The code using Gensim's FastText:
from sklearn.base import BaseEstimator
from gensim.models.fasttext import FastText
class DocumentFastText(BaseEstimator):
def __init__(self, sentences=None, sg=0, hs=0, size=100, alpha=0.025, window=5, min_count=5,
max_vocab_size=None, word_ngrams=1, loss='ns', sample=0.001, seed=1, workers=3,
min_alpha=0.0001, negative=5, cbow_mean=1, hashfxn=hash, iter=5, null_word=0,
min_n=3, max_n=6, sorted_vocab=1, bucket=2000000, trim_rule=None,
batch_words=10000, epochs=5):
sentences = None
self.sg = sg
self.hs = hs
self.size = size
self.alpha = alpha
self.window = window
self.min_count = min_count
self.max_vocab_size = max_vocab_size
self.word_ngrams = word_ngrams
self.loss = loss
self.sample = sample
self.seed = seed
self.workers = workers
self.min_alpha = min_alpha
self.negative = negative
self.cbow_mean = cbow_mean
self.hashfxn = hashfxn
self.iter = iter
self.null_word = null_word
self.min_n = min_n
self.max_n = max_n
self.sorted_vocab = sorted_vocab
self.bucket = bucket
self.trim_rule = trim_rule
self.batch_words = batch_words
self.epochs = epochs
self.fast_text = FastText(sentences, sg, hs, size, alpha, window, min_count, max_vocab_size,
word_ngrams, loss, sample, seed, workers, min_alpha, negative, cbow_mean,
hashfxn, iter, null_word, min_n, max_n, sorted_vocab,
bucket, trim_rule, batch_words)
self.is_fit = False
def fit(self, text, y=None):
self.fast_text.build_vocab(text)
self.fast_text.train(text, epochs=self.epochs)
self.is_fit = True
return self
In practice: getting the inputs right
Now, my workflow is based on scikit-learn's pipelines and FastText has been implemented in the Gensim Library but not in sklearn as it is not general enough. for this reason, FastText was not design to work with sklearn's convenient Vectorizers and has to be fed with a list of words instead of a document-term matrix. Thus I have to find a way to:
-
combine the feature coming from both methods before feeding them to the classifier which can be done easily with a FeatureUnion
-
do so starting from a different representation of the text (list versus document-term matrix)
-
allow some parameters to be shared between these representations (stop words for instance)

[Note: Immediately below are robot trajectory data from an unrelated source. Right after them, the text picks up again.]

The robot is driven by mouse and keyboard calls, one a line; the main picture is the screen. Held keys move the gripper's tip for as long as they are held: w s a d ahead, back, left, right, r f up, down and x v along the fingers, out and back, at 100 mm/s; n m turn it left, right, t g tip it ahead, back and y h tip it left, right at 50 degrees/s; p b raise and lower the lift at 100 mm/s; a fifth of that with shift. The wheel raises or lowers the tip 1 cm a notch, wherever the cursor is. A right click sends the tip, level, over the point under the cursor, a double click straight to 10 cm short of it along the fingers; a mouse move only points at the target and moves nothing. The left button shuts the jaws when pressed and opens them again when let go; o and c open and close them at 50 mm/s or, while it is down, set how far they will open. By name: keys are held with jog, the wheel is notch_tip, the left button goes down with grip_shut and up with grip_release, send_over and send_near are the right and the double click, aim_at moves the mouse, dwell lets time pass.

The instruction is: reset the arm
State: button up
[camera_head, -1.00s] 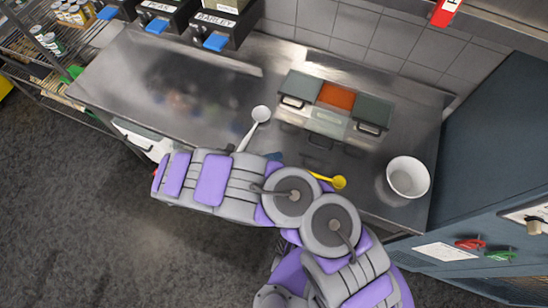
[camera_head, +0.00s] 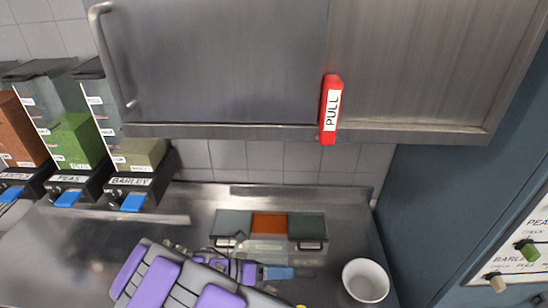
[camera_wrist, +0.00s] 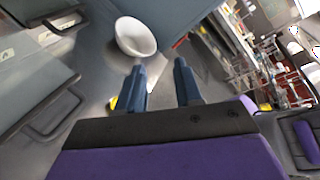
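My arm (camera_head: 180,280) is folded low over the steel counter in the head view, with its purple and grey links at the bottom edge. My gripper (camera_head: 278,272) shows there as a blue tip pointing right, in front of the lidded containers. In the wrist view, the two blue fingers of my gripper (camera_wrist: 160,72) stand apart with nothing between them. The gripper is open and empty. A white bowl (camera_wrist: 135,37) lies beyond the fingertips, apart from them.
The bowl (camera_head: 366,281) stands at the counter's right, beside a blue cabinet (camera_head: 430,190). Grey and orange containers (camera_head: 269,224) sit at the back. A steel cupboard with a red PULL handle (camera_head: 330,110) hangs above. Dispensers (camera_head: 137,175) are left. A yellow utensil (camera_wrist: 115,103) is partly hidden.

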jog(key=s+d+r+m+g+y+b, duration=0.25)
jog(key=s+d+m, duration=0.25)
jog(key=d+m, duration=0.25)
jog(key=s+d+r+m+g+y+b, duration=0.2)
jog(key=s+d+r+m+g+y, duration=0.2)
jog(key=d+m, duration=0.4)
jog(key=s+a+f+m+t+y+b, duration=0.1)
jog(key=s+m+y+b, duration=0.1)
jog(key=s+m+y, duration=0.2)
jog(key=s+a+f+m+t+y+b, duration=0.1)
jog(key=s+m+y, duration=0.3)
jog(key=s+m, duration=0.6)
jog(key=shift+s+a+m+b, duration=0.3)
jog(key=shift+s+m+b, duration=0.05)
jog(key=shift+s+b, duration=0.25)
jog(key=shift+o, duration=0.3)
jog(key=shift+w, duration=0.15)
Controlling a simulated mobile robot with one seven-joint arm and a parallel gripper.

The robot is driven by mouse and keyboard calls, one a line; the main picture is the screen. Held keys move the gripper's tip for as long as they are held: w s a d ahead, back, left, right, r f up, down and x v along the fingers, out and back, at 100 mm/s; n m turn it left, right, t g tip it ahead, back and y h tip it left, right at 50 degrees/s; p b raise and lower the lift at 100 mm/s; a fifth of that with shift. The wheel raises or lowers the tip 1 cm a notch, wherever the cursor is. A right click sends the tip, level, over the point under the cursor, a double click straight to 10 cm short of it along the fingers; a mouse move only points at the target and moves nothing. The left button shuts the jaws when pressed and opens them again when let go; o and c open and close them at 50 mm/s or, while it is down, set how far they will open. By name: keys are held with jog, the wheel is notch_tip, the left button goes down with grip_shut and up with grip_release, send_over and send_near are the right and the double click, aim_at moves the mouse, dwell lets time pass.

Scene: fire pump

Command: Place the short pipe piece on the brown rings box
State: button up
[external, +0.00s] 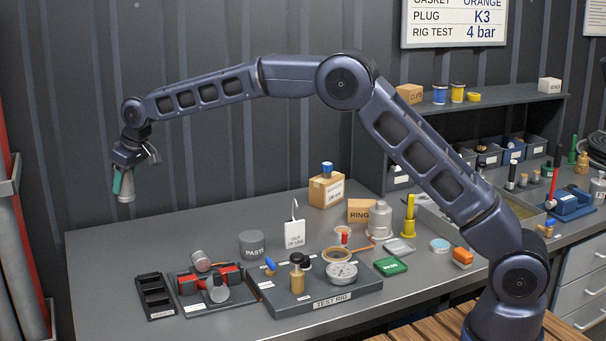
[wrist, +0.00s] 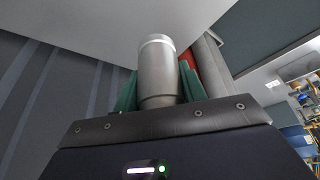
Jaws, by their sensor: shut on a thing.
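A short grey metal pipe piece (external: 128,188) is held in my gripper (external: 122,184), high at the left, apart from the bench. In the wrist view the pipe piece (wrist: 157,72) stands out from between the green fingers (wrist: 190,82), which are shut on it. The brown rings box (external: 361,212), with "RING" visible on its front, stands on the bench at the middle, well to the right of and below my gripper. The wrist view does not clearly show the box.
A larger brown carton (external: 326,191) with a blue item on top stands behind left of the rings box. A grey bottle-shaped part (external: 379,221) stands close to its right. A white tag stand (external: 294,233), a paste tub (external: 252,244) and the test rig (external: 325,295) occupy the bench. The bench's back left is clear.

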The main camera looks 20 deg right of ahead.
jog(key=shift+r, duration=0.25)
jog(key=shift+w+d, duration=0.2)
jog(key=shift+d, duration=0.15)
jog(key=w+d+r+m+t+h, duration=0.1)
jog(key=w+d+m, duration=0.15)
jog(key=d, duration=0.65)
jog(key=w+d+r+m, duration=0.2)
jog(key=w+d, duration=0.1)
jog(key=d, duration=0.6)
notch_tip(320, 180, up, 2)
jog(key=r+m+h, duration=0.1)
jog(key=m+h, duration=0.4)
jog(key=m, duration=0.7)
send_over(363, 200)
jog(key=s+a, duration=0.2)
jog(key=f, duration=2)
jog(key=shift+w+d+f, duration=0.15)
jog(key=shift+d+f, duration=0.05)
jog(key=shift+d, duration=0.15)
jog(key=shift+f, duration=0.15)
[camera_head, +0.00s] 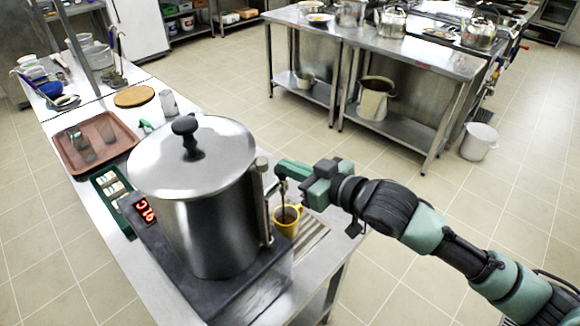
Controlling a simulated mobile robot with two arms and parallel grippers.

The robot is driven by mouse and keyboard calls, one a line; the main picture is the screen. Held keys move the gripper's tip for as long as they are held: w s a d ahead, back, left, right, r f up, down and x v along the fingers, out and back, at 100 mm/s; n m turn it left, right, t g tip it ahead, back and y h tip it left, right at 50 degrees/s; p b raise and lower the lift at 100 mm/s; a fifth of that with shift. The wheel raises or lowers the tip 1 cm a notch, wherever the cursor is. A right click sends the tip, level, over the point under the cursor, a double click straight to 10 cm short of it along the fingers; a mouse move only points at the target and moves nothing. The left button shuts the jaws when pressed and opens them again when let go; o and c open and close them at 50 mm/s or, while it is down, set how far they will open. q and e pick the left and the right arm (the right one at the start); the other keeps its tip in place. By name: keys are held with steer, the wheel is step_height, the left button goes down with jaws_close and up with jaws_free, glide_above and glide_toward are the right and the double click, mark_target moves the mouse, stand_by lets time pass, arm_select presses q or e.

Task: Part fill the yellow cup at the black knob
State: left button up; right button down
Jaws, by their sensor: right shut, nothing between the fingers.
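The yellow cup (287,226) stands upright at the right side of the large steel stockpot (215,235), by a slotted drip tray (312,238). Its inside looks dark; I cannot tell whether it holds liquid. My right gripper (284,184) is shut and empty, directly above the cup and close to the pot's side. A thin dark part hangs over the cup's mouth. A black knob (185,126) tops the pot lid; any tap knob by the cup is hidden or unclear behind my gripper. My left gripper is out of view.
The pot sits on a dark heater with a red display (144,211). A green box (110,190), a brown tray (68,160) and a round wooden board (134,96) lie on the counter. Open floor separates this counter from the far steel table (420,57).

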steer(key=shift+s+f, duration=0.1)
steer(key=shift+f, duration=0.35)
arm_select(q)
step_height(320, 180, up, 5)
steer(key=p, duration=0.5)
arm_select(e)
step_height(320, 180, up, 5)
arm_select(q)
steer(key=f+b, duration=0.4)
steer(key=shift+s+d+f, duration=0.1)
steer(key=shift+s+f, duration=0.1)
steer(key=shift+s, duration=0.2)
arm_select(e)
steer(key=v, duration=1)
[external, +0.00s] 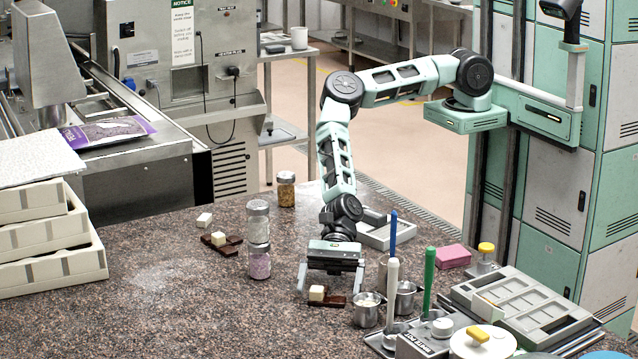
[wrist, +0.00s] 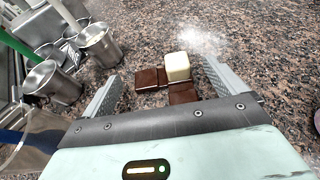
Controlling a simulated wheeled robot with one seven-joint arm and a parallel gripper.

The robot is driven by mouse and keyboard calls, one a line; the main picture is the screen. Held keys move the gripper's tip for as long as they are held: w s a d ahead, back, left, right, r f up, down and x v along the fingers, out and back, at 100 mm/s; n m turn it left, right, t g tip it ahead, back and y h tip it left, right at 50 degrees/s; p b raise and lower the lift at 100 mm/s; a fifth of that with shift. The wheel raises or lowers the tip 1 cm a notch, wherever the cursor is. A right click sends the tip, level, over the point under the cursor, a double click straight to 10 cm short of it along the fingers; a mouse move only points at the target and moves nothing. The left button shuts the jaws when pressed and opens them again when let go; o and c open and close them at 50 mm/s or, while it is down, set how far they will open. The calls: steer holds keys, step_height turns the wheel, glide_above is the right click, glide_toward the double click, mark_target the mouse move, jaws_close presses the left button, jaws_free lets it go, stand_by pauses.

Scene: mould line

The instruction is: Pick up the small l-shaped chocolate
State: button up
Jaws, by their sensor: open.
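A small dark brown chocolate (external: 336,300) made of joined squares lies on the speckled counter below my gripper. It also shows in the wrist view (wrist: 149,81), its squares turning a corner like an L. A cream-white cube (external: 317,293) stands on or against its corner and hides part of it; the cube is clear in the wrist view (wrist: 177,66). My gripper (external: 329,287) is open and empty, pointing down, with one finger on either side of the chocolate and cube. In the wrist view both lie between the fingers (wrist: 162,72). I cannot tell whether a finger touches the counter.
Metal cups (external: 366,310) stand close right of my gripper, beside upright blue, white and green handles (external: 429,282). Another brown chocolate with a white cube (external: 222,242) lies to the left, near stacked jars (external: 259,240). The counter's front left is clear.

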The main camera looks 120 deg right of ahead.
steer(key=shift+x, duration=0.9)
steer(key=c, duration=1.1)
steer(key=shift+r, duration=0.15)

For this, let's first build a class which replicates the pre-processing and tokenizing steps of the Vectorizer. This yields a list a words for FastText to use while still taking into account the parameters passed to the original vectorizer and is used with NMF.

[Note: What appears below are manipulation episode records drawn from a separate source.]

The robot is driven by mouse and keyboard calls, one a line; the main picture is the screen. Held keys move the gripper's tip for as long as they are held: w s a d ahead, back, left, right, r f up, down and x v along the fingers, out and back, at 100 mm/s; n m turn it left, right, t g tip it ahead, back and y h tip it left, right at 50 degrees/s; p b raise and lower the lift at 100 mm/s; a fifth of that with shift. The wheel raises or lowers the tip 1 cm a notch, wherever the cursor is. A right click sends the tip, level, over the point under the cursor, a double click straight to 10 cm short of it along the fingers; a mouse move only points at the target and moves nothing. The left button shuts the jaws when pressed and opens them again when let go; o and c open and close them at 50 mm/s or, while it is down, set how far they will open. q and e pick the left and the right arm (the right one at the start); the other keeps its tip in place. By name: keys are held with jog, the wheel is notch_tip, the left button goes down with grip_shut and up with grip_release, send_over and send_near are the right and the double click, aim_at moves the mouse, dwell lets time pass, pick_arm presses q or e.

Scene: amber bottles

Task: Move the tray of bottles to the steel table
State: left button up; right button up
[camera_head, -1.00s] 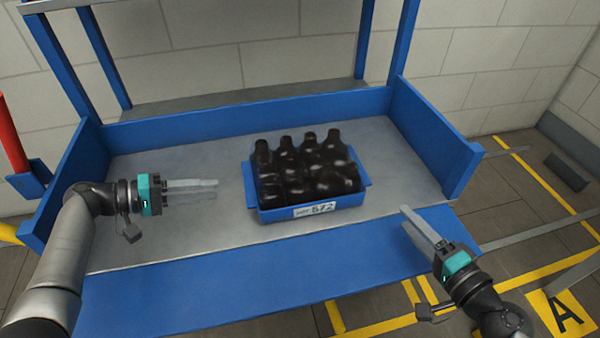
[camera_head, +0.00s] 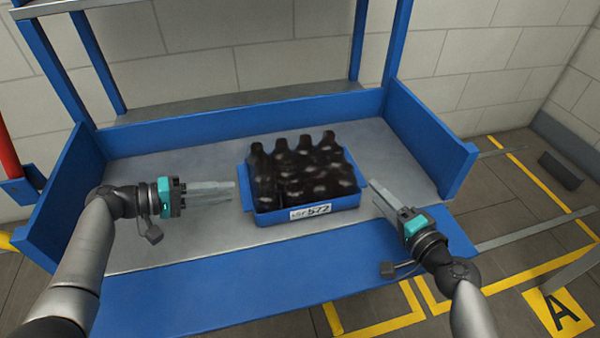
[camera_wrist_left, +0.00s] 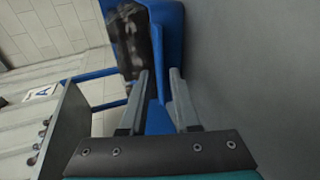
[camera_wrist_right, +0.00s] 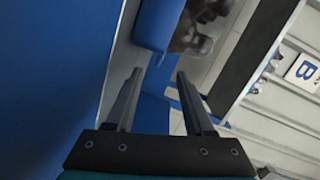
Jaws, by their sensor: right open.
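The blue tray (camera_head: 262,218) with a white label stands on a grey-topped blue bench. It holds several dark amber bottles (camera_head: 305,170). My left gripper (camera_head: 234,191) is open, its fingertips close to the tray's left end; in the left wrist view (camera_wrist_left: 159,72) the blue tray end shows at and between the fingertips. My right gripper (camera_head: 374,190) is open just off the tray's right end; in the right wrist view (camera_wrist_right: 159,71) the blue tray (camera_wrist_right: 158,22) lies beyond its fingers. Whether either gripper touches the tray is unclear. I cannot identify a separate steel table.
The bench's grey top (camera_head: 180,240) is clear left of the tray. Raised blue walls (camera_head: 430,135) close its back and sides, and blue posts (camera_head: 62,70) rise behind. Yellow floor lines and an "A" mark (camera_head: 562,312) lie at the right.

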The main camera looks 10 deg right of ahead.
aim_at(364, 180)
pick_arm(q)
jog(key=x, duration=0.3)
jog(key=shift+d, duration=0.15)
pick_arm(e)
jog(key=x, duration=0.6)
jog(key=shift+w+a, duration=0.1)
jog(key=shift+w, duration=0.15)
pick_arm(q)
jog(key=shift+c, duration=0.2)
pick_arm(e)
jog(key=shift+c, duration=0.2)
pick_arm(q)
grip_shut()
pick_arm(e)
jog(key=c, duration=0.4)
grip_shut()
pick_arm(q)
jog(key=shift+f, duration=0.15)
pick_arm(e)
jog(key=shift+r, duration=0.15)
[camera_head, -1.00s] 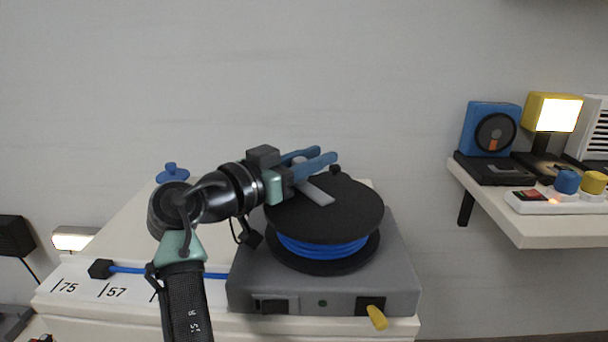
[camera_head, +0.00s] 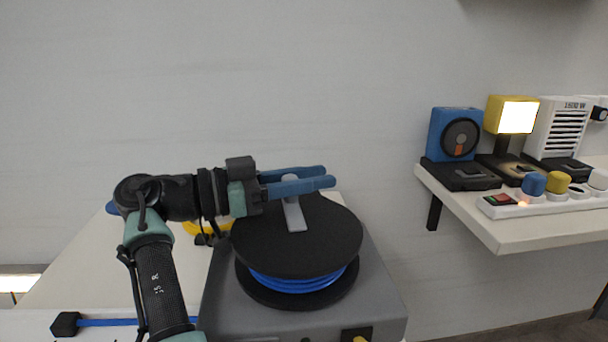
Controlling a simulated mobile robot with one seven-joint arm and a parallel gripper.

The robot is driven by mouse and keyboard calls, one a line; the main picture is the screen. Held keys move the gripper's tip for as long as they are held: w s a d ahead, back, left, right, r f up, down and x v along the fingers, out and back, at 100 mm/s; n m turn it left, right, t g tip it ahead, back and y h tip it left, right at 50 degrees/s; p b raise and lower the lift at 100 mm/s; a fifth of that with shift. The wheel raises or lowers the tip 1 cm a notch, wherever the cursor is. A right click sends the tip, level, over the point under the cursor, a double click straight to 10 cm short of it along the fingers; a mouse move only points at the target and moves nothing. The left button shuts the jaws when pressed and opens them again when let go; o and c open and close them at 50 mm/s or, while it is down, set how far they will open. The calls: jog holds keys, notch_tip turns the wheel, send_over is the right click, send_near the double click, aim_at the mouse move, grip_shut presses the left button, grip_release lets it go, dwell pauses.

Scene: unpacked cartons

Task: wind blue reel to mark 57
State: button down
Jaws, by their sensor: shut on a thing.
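The blue reel (camera_head: 300,284) is blue cable wound between two black discs on a grey box, with the black top disc (camera_head: 262,238) facing up. A light grey crank arm (camera_head: 294,214) runs from the disc's middle toward the back. My gripper (camera_head: 305,180) is shut on the crank's grip at its rear end; the blue fingers partly hide that grip. The free blue cable (camera_head: 108,323) runs along the white counter to a black end piece (camera_head: 67,324) at the lower left. The numbered marks, 57 included, are cut off below the frame.
The grey box (camera_head: 376,292) carries a yellow lever (camera_head: 360,339) at the bottom edge. A yellow item (camera_head: 192,228) lies behind my arm. On the right, a white shelf (camera_head: 511,232) holds a blue device (camera_head: 453,134), a lit yellow lamp (camera_head: 512,116) and a power strip (camera_head: 516,209).

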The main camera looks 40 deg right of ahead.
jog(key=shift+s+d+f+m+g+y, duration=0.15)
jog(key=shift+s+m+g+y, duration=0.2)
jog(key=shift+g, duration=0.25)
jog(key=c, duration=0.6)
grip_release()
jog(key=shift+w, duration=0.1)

from sklearn.base import BaseEstimator
class TextPreProcessor(BaseEstimator):
def __init__(self, vectorizer):
self.vectorizer = vectorizer
self.preprocess = vectorizer.build_preprocessor()
self.tokenize = vectorizer.build_tokenizer()
def fit(self, text, y=None):
return self
def transform(self, text):
return np.array([self.tokenize(self.preprocess(self.vectorizer.decode(t))) for t in text])
def fit_transform(self, text, y=None):
return self.transform(text)
In practice: putting it all together
Then, it is mostly a matter of building and pluging the corresponding pipes together into a final pipeline:
from sklearn.feature_extraction.text import CountVectorizer
from sklearn.decomposition import NMF
from sklearn.pipeline import Pipeline, FeatureUnion
from sklearn.ensemble import GradientBoostingClassifier
from sklearn.model_selection import StratifiedKFold, GridSearchCV
train_vectorizer = CountVectorizer()
doc_fast_text = pftc.DocumentFastText()
fasttext_subpipe = Pipeline(steps=[('text_prepro', pftc.TextPreProcessor(train_vectorizer)),
('transfo', doc_fast_text)])
nmf = NMF()
nmf_subpipe = Pipeline(steps=[('vectorizer', train_vectorizer), ('transfo', nmf)])
feature_union = FeatureUnion([("embedding", fasttext_subpipe), ("topics", nmf_subpipe)])
classifier = GradientBoostingClassifier()
pipe = Pipeline(steps=[('feature_extraction', feature_union), ("classfier", classifier)])
I can then run my workflow; a grid search over parameters for instance. Conveniently, multiple nesting of parameters are handled with the "__" syntax.
params_grid = {
"feature_extraction__embedding__transfo__size": [100, 200],
"feature_extraction__embedding__transfo__min_count": [2, 5],
"feature_extraction__embedding__transfo__word_ngrams": [1, 2, 3],
"feature_extraction__topics__vectorizer__ngram_range": [(1, 1), (1, 2), (1, 3)],
"feature_extraction__topics__vectorizer__binary": [True, False],
"feature_extraction__topics__transfo__n_components": [100, 200],
"feature_extraction__topics__transfo__alpha": [0, 0.25, 0.5],
"feature_extraction__topics__transfo__l1_ratio": [0, 0.5, 1]
}
kfold_cv = StratifiedKFold()
gs_cv = GridSearchCV(pipe, param_grid=params_grid,
scoring=best_cut_mcc_scoring, cv=kfold_cv,
n_jobs=n_cores, verbose=10,
random_state=RANDOM_STATE_SEED).fit(train_text, train_decision)
And that's it.
Epilogue
Using both feature spaces as input gives improved classification results as compared to using either separately.